Begin
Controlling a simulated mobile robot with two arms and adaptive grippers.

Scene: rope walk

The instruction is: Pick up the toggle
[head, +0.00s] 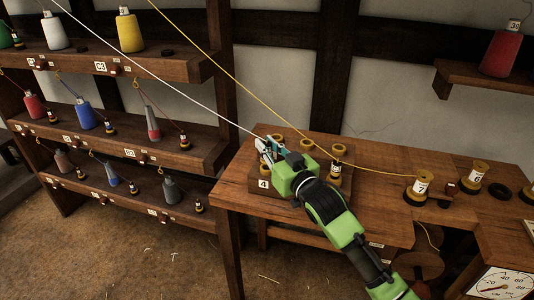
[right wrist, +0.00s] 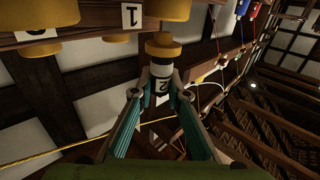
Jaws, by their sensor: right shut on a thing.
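My right gripper (head: 268,150) is over the left part of a wooden block (head: 263,184) on the bench. In the head view the gripper mostly hides this toggle. I cannot tell whether it is clear of the block. Another labelled toggle (head: 336,170) stands at the block's right side. My left gripper is not in view.
A white cord (head: 180,90) and a yellow cord (head: 205,55) run down toward the bench. A shelf rack (head: 130,143) with several cones stands at left.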

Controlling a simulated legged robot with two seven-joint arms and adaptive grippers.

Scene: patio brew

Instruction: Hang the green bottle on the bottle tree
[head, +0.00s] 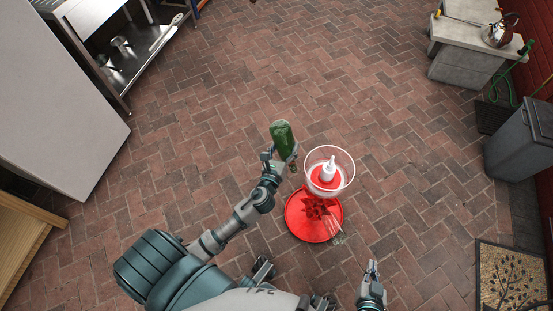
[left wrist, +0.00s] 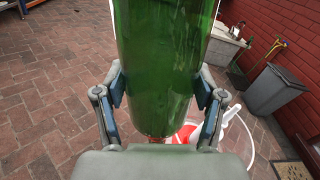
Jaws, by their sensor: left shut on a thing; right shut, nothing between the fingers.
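The green bottle (head: 282,137) is held off the ground by my left gripper (head: 279,163). In the left wrist view the bottle (left wrist: 158,65) fills the middle, with a finger pressed on each side. Its wide end points up and away in the head view; its other end is partly hidden by the gripper. The red bottle tree (head: 306,222) stands on the bricks just to the right of and below the bottle, apart from it. A clear bowl (head: 345,165) with a white nozzle tops the tree. My right gripper (head: 372,268) is shut and empty, right of the tree.
A grey bin (head: 518,145) and a stone counter (head: 465,55) with a kettle (head: 497,34) stand at right. A doormat (head: 510,275) lies lower right. A metal shelf unit (head: 130,55) stands at upper left. The brick floor around the tree is mostly clear.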

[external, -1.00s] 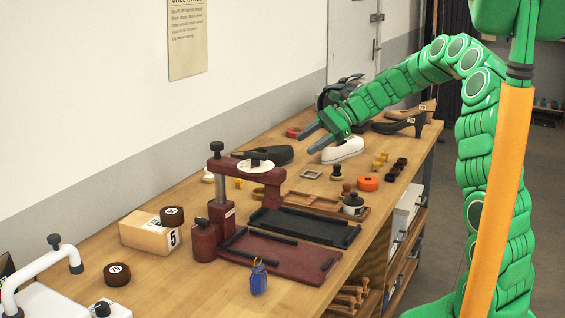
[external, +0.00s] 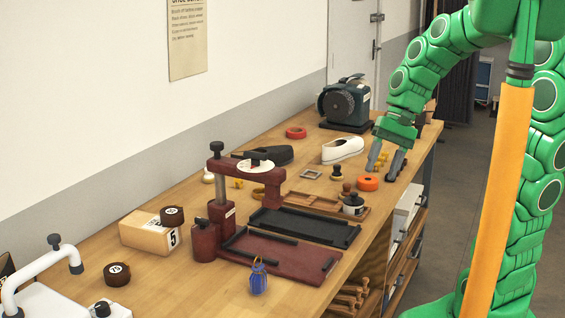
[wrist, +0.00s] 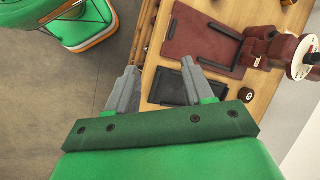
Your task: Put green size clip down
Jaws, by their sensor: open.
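I cannot make out a green size clip in either view. Small yellow clips (external: 383,157) sit just behind the fingers, partly covered. The small dark pieces near them are hidden by the gripper.
A white shoe (external: 342,150) stands left of the gripper, with a grinder (external: 345,103) behind. A maroon press (external: 222,205), a black tray (external: 305,227) and a blue-bodied tag (external: 258,277) are nearer.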

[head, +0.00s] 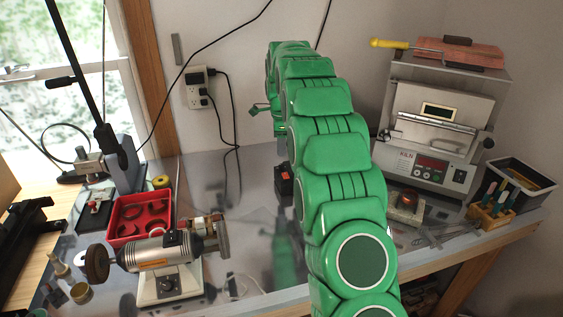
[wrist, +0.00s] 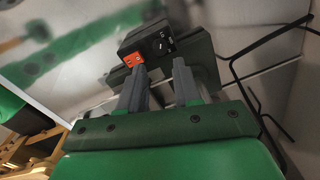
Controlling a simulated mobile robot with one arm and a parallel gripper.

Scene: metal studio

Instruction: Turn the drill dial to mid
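A black control box (wrist: 165,44) with an orange switch (wrist: 135,60) and a small round dial (wrist: 159,46) on its face is just beyond my fingertips in the wrist view. In the head view the black box (head: 284,181) stands on the bench, partly hidden behind my green arm. My gripper (wrist: 159,66) has its two grey fingers apart with nothing held between them. The left fingertip overlaps the edge of the orange switch in the picture; I cannot tell whether they touch. The dial's setting is too small to read.
A bench motor (head: 165,255) on a white base and a red tray (head: 139,218) stand left on the shiny bench. A furnace (head: 430,150), a small device with a red light (head: 407,205) and a tool block (head: 492,212) stand right. A wall outlet (head: 196,88) with black cords is behind.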

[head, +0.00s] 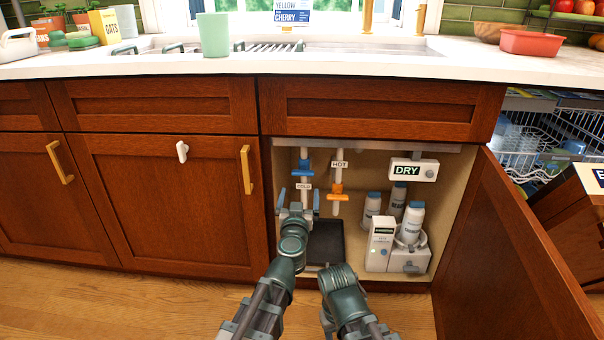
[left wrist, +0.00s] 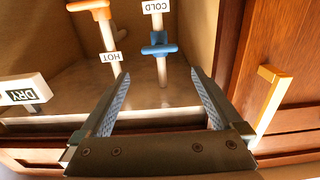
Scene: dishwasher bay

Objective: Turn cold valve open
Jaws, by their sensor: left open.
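The cold valve has a blue handle (head: 302,168) on a white vertical pipe inside the open cabinet, with a COLD label (head: 304,187) below it. In the left wrist view the blue handle (left wrist: 158,47) appears just beyond the fingertips, centred between them. My left gripper (head: 299,196) is open and empty, in front of and slightly below the handle. Its fingers also frame the pipe in the left wrist view (left wrist: 159,74), with no contact visible. My right forearm shows at the bottom of the head view; its gripper is not visible.
The hot valve (head: 337,190) with an orange handle stands close to the right. A DRY box (head: 413,169), bottles (head: 411,222) and a white dispenser (head: 380,244) are further right. The open cabinet door (head: 510,260) bounds the right side; a dark mat (head: 327,243) lies below.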

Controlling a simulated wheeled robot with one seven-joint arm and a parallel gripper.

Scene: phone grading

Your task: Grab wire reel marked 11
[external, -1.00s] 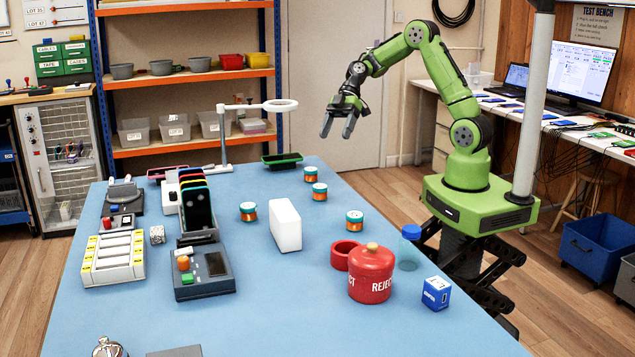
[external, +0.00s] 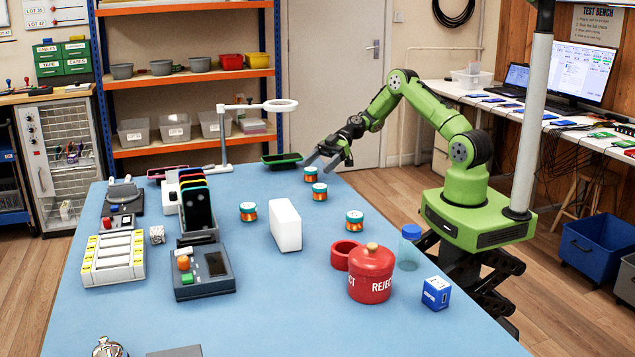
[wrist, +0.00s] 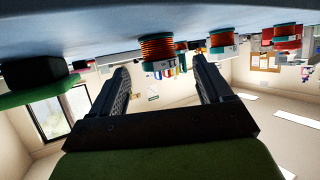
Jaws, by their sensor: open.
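Several wire reels with orange-copper winding and teal rims stand on the blue table (external: 225,320). One reel (external: 311,174) is at the far end, just below and beyond my gripper (external: 318,164). Others are a second reel (external: 319,191), a third reel (external: 248,211) and another reel (external: 354,220). No number on any reel is readable, so I cannot tell which is marked 11. In the upside-down wrist view, a reel (wrist: 158,50) appears between the tips of my open, empty gripper (wrist: 161,66); a further reel (wrist: 222,43) is to its right.
A white block (external: 285,225) stands mid-table. A red REJECT jar (external: 371,275) and blue-capped container (external: 411,250) are near the right edge. A dark green-rimmed tray (external: 282,160) lies by the gripper at the far end. A ring lamp (external: 224,140) stands left of it.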

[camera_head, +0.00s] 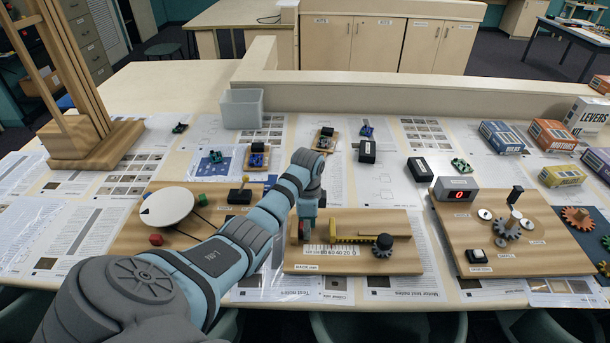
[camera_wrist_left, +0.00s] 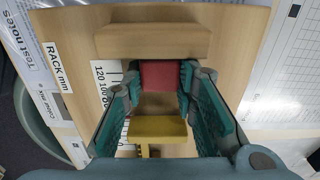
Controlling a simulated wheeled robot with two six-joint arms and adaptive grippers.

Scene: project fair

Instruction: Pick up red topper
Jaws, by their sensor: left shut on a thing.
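My left gripper (camera_head: 305,232) reaches down to the left end of the wooden rack board (camera_head: 296,266). In the left wrist view, its teal fingers (camera_wrist_left: 158,85) stand on either side of a small red block (camera_wrist_left: 158,74), the red topper, and are shut on it. In the head view only a sliver of red shows at the fingertips. The yellow rack piece (camera_wrist_left: 158,128) lies close to the red block in the wrist view; in the head view the yellow rack (camera_head: 352,238) runs right toward a dark gear (camera_head: 383,245). My right gripper is not in view.
A board with a red digit display (camera_head: 457,189) and gears is at right. A grey bin (camera_head: 242,109) stands behind. Kit boxes (camera_head: 550,134) crowd the far right.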

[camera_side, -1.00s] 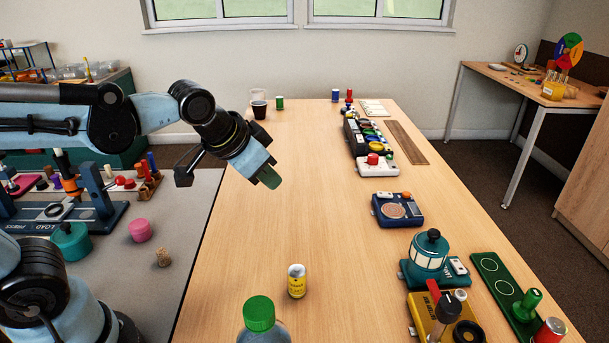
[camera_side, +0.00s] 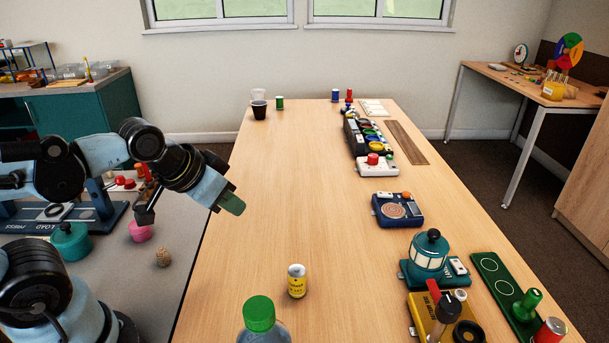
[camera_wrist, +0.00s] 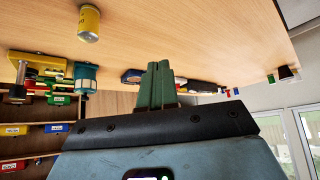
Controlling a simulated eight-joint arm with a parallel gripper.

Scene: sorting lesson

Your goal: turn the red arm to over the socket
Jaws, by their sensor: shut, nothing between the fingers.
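A yellow-based device (camera_side: 416,312) stands at the table's near right, cut by the bottom edge of the side view. A dark ring (camera_side: 467,332) on the same base may be the socket; I cannot tell. The device also shows in the wrist view (camera_wrist: 42,58), small and at the left. My gripper (camera_side: 231,204) is shut and empty, above the table's left edge, well left of the device. Its green fingers (camera_wrist: 158,68) are together in the wrist view.
A yellow can (camera_side: 297,281) and a green-capped bottle (camera_side: 259,314) stand between my gripper and the device. The table's middle is clear.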

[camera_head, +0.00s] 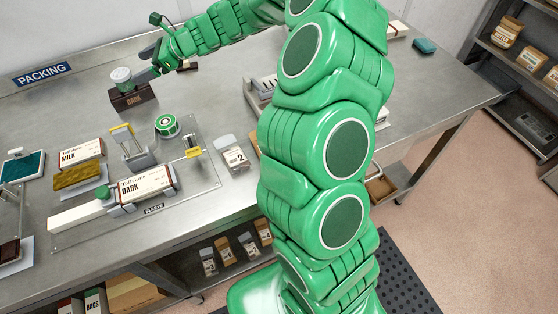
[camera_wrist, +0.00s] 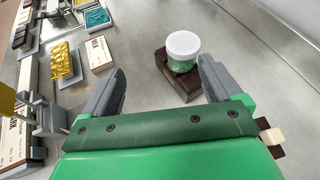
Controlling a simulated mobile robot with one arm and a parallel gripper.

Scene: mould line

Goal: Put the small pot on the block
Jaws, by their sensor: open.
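My gripper (camera_head: 147,64) is just to the right of the pot in the head view. In the wrist view its two fingers (camera_wrist: 163,75) are spread with nothing between them, and the pot is ahead of the right fingertip, apart from it.
A clear board (camera_head: 190,184) holds a DARK carton (camera_head: 146,184), a clamp and a green-white tape roll (camera_head: 166,125). A MILK carton (camera_head: 82,153) and gold bar (camera_head: 77,175) lie left.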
End
Only lines with the word "grippers" are wanted, so copy each one from the records.

> [FULL SOLUTION]
Controlling a simulated mobile robot with two arms and adaptive grippers.
Controlling a simulated legged robot with two seven-joint arms and adaptive grippers.
Controlling a simulated wheeled robot with two six-joint arms and adaptive grippers.

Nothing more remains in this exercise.